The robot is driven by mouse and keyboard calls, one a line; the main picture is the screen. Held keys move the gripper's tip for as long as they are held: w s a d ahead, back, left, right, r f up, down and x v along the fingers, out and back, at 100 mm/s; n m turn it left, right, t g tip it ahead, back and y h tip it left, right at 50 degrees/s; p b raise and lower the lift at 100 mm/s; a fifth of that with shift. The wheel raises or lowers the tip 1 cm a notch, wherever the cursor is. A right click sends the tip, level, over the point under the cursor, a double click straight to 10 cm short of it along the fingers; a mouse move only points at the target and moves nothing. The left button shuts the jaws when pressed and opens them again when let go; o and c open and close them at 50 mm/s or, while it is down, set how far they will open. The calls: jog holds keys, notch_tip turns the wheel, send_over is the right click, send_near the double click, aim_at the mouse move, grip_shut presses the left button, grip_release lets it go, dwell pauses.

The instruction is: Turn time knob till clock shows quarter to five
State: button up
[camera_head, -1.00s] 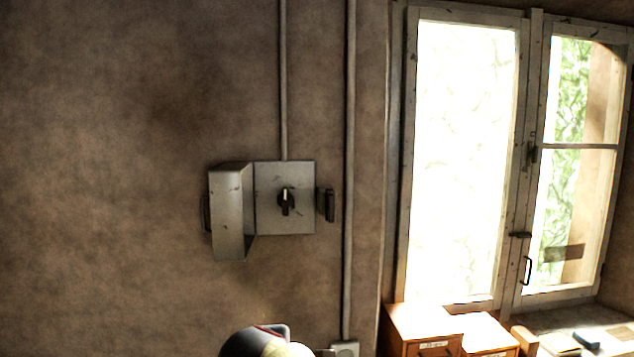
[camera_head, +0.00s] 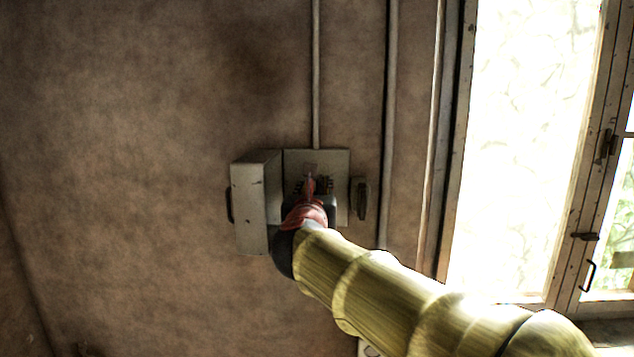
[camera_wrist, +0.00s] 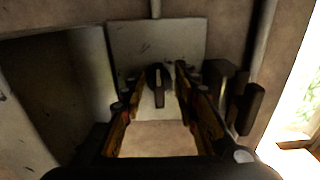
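A black knob (camera_wrist: 158,77) with a roughly vertical grip bar sits on a pale grey wall plate (camera_wrist: 190,40). The plate also shows in the head view (camera_head: 337,160), where my arm hides the knob. My gripper (camera_wrist: 160,72) is open, with one finger to the left and one to the right of the knob. A gap shows on both sides of the knob. In the head view my gripper (camera_head: 314,186) is in front of the plate. I see no clock face in any view.
A grey box cover (camera_head: 256,205) stands open on the plate's left, also large in the wrist view (camera_wrist: 60,85). A dark latch (camera_head: 361,200) sticks out on the right. Conduits (camera_head: 388,120) run up the wall, and a window (camera_head: 535,150) is further right.

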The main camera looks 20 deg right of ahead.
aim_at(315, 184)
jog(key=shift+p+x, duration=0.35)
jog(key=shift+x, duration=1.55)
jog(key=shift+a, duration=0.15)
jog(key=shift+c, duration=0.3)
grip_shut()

··········

**Task**:
Leave out the pictures and copy the rest of the material above exactly.

**Result**:
The robot is driven by mouse and keyboard calls, one a line; the main picture is the screen. Held keys move the gripper's tip for as long as they are held: w s a d ahead, back, left, right, r f up, down and x v along the fingers, out and back, at 100 mm/s; n m turn it left, right, t g tip it ahead, back and y h tip it left, right at 50 degrees/s; p b raise and lower the lift at 100 mm/s; a fifth of that with shift. The wheel raises or lowers the tip 1 cm a notch, wherever the cursor is. A right click sends the tip, level, over the point under the cursor, a double click straight to 10 cm short of it along the fingers; a mouse move only points at the target and moves nothing. The left button shuts the jaws when pressed and opens them again when let go; o and c open and close them at 50 mm/s or, while it is down, set how far they will open. The calls: jog holds keys, notch_tip turns the wheel, send_over is the right click, send_near the double click, aim_at the mouse move, grip_shut presses the left button, grip_release lets it go, dwell pauses.

The instruction is: Turn time knob till clock shows quarter to five
State: button up
[camera_head, -1.00s] 
[camera_head, +0.00s] 
[camera_wrist, +0.00s] 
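A black knob (camera_wrist: 158,77) with a roughly vertical grip bar sits on a pale grey wall plate (camera_wrist: 190,40). The plate also shows in the head view (camera_head: 337,160), where my arm hides the knob. My gripper (camera_wrist: 160,72) is open, with one finger to the left and one to the right of the knob. A gap shows on both sides of the knob. In the head view my gripper (camera_head: 314,186) is in front of the plate. I see no clock face in any view.
A grey box cover (camera_head: 256,205) stands open on the plate's left, also large in the wrist view (camera_wrist: 60,85). A dark latch (camera_head: 361,200) sticks out on the right. Conduits (camera_head: 388,120) run up the wall, and a window (camera_head: 535,150) is further right.

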The main camera looks 20 deg right of ahead.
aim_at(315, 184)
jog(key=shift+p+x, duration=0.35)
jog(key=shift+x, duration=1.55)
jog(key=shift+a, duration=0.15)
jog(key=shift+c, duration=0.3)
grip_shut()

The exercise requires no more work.